Ground robots carrying food, water, and supplies — now the primary means of delivery within what soldiers call the “kill zone” — rolled back and forth along the route while soldiers zipped past on quad bikes.
Serviceman Oleksandr Kosmin, 34, explained that the route is far too dangerous for standard vehicles to carry out casualty evacuations: “Everything happens on foot.”
Civilian life in the surrounding area is collapsing under the weight of the ongoing fighting. In Druzhkivka, located about 12 kilometers to the north, residents are being forced to flee as the conflict creeps closer. On one tree-lined street, a husband and wife were found dead inside a van that had been struck by a Russian drone — white ribbons intended to identify the vehicle as civilian still fluttered from its roof.
Larysa Sereda, 59, spoke from inside a police evacuation vehicle as she prepared to leave. “Why am I leaving? Because I’m scared. Drones are flying,” she said. “But I plan to return home. I don’t want to stay in some strange place. The war will end, and I’ll come home.”
Russia’s slow advance around Kostiantynivka is unfolding despite growing pressure on its war effort from Ukrainian strikes on supply lines to and from Crimea, as well as longer-range attacks on Russia’s oil sector. Russian-installed authorities on the occupied Black Sea peninsula have declared a state of emergency to address economic problems and have suspended all fuel sales to individuals and businesses.

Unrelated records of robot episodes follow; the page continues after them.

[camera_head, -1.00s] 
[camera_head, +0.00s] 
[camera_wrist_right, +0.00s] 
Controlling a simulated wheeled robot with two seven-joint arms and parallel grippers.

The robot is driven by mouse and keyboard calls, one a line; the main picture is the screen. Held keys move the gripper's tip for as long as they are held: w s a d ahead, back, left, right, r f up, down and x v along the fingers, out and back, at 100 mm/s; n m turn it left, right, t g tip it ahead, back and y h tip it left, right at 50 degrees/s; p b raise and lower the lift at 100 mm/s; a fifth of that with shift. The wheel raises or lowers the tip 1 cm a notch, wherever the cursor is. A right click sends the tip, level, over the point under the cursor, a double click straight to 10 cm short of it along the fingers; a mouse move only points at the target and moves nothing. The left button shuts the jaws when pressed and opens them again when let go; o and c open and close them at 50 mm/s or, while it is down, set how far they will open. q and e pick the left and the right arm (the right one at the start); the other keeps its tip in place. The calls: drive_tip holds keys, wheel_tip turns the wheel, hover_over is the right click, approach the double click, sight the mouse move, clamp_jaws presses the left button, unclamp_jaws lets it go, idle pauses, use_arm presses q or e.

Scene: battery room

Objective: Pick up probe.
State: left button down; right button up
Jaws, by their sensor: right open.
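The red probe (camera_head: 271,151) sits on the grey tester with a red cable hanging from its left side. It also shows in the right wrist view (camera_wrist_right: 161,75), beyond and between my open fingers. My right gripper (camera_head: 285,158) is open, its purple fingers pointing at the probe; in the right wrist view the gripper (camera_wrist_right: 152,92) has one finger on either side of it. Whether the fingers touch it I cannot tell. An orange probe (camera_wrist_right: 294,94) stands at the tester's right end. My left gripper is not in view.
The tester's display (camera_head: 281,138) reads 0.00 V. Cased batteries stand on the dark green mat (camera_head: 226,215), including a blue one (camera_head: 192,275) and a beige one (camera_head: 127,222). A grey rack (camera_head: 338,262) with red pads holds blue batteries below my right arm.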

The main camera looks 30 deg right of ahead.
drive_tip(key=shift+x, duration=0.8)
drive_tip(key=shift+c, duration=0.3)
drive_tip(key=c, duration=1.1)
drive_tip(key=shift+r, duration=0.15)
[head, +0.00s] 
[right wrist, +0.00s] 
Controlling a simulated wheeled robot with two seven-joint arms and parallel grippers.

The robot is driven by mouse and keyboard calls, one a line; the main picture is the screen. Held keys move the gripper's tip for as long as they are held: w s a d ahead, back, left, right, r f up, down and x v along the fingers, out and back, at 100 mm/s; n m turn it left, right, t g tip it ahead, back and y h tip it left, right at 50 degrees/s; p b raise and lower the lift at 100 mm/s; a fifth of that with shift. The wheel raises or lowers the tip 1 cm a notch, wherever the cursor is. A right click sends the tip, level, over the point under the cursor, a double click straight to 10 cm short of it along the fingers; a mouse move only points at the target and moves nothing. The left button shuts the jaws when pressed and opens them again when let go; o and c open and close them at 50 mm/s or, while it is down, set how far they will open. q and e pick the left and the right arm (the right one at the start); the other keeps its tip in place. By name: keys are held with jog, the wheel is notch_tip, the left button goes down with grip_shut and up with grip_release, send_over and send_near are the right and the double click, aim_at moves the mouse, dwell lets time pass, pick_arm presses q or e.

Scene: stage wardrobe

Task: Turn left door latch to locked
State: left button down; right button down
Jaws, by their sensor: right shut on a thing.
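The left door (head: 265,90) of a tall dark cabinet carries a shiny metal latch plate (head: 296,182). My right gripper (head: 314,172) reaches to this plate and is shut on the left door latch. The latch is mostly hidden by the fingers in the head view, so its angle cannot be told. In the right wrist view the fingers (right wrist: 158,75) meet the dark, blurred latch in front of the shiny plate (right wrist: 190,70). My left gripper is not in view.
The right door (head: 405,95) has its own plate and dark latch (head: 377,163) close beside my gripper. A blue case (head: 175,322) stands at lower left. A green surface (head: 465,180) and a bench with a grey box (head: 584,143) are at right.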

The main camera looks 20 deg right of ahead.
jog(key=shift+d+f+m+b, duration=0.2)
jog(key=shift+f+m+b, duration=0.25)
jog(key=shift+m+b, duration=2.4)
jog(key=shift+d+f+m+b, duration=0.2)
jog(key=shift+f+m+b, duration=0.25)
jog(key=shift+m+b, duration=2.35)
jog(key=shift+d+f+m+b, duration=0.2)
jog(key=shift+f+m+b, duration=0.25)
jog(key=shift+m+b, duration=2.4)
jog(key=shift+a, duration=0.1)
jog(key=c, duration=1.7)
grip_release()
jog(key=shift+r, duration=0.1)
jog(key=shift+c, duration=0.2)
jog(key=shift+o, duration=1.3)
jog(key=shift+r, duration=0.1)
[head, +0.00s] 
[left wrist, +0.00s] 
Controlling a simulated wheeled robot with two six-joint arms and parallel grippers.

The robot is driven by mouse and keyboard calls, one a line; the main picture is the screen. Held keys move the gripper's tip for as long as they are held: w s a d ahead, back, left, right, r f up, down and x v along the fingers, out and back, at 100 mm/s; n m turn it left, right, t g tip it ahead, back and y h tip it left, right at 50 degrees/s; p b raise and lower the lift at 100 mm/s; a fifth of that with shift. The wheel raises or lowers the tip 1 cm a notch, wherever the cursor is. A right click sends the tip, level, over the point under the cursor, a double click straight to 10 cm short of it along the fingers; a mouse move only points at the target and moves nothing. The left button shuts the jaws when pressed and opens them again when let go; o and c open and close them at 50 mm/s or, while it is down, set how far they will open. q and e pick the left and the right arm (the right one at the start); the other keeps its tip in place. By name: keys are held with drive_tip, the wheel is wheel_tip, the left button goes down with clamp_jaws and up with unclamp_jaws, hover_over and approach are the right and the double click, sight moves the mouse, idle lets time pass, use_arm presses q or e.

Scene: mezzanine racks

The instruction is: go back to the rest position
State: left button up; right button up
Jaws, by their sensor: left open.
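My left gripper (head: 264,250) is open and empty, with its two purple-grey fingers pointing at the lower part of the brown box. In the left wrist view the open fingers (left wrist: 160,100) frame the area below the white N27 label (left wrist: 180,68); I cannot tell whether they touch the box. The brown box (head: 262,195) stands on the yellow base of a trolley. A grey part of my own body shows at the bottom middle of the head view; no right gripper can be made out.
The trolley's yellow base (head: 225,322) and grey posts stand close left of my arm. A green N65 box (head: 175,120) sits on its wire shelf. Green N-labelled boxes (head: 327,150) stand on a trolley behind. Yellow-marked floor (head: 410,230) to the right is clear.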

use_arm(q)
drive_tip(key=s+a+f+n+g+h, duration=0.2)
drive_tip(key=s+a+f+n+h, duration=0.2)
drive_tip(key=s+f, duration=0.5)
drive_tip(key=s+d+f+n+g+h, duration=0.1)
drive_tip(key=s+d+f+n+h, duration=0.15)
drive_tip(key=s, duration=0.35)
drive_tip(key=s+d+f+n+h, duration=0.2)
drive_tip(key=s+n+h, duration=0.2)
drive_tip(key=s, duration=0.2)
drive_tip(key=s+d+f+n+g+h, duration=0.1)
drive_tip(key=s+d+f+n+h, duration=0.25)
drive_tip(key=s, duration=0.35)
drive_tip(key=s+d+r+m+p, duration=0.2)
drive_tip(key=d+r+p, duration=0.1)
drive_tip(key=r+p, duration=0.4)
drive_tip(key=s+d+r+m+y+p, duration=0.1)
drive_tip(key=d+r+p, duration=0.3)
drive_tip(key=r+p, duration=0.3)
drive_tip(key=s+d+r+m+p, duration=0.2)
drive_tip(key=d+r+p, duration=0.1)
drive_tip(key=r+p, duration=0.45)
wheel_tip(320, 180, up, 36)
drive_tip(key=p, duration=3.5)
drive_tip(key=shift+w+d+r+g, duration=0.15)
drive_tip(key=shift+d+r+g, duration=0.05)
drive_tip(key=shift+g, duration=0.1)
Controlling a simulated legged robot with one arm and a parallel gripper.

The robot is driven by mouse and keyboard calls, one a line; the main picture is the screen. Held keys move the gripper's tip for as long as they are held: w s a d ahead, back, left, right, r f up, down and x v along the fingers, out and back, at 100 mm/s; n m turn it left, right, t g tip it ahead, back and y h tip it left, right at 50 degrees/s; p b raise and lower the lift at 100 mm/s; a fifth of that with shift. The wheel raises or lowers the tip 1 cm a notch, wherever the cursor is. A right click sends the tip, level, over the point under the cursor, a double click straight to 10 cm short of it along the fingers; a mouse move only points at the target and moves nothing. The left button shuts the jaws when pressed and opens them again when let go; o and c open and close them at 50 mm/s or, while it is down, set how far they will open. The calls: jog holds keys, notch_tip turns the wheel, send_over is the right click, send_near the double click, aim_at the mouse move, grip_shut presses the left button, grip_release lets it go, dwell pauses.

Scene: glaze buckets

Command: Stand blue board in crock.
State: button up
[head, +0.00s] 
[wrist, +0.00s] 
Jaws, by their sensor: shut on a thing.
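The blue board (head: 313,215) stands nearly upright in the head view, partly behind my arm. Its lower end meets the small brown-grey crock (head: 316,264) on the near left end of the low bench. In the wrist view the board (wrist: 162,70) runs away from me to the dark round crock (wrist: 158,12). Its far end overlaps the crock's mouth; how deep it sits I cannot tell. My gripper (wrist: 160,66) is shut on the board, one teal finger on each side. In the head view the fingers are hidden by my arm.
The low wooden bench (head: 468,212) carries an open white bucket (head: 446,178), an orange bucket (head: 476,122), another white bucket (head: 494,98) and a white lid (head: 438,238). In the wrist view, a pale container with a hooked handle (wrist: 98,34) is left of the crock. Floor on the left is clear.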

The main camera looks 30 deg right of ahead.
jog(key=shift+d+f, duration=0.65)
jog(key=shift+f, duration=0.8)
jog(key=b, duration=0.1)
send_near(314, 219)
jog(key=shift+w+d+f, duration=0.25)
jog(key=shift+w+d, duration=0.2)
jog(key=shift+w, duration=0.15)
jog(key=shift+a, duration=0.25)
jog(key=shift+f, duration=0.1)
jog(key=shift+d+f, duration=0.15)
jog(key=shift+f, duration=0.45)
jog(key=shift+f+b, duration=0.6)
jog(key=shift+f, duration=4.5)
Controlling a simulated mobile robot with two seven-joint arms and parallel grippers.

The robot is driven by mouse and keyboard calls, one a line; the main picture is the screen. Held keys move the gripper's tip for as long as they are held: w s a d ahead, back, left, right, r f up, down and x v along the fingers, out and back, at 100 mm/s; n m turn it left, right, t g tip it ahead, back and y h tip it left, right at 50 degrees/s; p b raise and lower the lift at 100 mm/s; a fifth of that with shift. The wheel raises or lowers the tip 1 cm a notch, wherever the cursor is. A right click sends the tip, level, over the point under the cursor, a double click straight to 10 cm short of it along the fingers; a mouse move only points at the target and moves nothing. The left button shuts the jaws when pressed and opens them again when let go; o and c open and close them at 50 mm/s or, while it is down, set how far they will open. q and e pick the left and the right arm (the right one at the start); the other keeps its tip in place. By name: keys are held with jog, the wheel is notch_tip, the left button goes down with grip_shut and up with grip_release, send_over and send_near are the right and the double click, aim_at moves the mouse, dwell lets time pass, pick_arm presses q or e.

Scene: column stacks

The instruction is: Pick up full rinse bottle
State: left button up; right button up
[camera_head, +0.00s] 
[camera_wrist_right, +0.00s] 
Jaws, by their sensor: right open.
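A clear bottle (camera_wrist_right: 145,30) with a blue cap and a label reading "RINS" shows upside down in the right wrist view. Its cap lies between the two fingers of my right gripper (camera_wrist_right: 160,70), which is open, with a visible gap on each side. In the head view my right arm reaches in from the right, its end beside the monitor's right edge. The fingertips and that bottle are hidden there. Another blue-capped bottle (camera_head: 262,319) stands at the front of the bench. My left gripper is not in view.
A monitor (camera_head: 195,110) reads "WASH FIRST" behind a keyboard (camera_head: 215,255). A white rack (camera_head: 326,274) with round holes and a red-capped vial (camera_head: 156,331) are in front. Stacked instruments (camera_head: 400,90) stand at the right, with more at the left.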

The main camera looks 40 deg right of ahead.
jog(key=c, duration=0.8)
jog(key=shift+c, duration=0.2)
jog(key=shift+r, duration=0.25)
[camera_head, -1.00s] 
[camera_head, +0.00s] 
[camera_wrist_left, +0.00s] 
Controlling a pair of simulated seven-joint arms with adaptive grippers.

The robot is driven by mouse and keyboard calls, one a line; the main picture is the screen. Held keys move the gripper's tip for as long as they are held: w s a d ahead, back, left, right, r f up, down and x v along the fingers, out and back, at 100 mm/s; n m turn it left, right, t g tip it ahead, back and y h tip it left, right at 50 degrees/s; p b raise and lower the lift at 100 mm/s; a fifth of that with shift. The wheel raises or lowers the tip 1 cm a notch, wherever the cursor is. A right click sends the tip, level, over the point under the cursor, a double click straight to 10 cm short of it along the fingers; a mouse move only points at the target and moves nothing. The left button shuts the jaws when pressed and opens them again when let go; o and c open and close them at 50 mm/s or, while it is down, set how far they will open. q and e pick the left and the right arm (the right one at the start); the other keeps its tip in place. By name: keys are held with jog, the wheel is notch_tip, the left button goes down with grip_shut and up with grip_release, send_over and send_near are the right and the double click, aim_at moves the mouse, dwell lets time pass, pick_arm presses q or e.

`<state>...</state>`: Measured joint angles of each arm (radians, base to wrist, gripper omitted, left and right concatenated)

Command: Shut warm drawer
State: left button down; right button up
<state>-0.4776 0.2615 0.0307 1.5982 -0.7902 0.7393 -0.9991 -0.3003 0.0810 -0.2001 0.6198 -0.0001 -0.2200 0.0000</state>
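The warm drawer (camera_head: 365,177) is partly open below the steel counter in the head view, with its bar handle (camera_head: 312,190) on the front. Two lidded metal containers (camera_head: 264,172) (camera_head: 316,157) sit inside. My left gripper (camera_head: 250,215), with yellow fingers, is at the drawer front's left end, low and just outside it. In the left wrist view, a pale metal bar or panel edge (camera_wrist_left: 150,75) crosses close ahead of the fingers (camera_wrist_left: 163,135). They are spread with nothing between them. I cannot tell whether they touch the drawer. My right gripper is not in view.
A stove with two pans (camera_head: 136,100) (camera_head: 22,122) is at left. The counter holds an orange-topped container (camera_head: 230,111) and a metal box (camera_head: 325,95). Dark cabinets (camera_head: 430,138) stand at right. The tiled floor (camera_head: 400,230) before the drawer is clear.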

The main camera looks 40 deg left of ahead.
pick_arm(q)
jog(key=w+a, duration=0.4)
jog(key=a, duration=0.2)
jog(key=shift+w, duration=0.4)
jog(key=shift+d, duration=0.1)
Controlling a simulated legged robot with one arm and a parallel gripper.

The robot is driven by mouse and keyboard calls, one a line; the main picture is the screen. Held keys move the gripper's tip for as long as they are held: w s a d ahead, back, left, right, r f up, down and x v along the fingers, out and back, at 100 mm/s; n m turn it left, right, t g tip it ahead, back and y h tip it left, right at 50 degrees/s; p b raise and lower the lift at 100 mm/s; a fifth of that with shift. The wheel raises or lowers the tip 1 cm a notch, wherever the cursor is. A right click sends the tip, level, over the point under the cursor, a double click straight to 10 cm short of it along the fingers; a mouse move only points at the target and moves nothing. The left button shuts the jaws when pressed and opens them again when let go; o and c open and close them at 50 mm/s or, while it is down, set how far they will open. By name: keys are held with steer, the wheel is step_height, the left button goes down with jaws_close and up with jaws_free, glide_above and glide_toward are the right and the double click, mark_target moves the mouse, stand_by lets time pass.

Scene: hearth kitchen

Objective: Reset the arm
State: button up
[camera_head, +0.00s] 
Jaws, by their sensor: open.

Across the broader battlefield, Russian forces appear stretched thin, with frontline assaults often involving only one or two soldiers at a time, according to analyst Mykula.
Still, Denis Pushilin, the Kremlin-installed leader of the occupied portion of Ukraine’s Donetsk region, told Reuters that Russia’s push to take more cities was ongoing. “Talking about whether this is happening slowly or quickly isn’t really the point,” he said.
Meanwhile, Russian hardliners have been pressuring Putin to walk away from the U.S.-backed peace process and escalate military operations as Ukrainian strikes intensify — including attacks reaching into Moscow itself.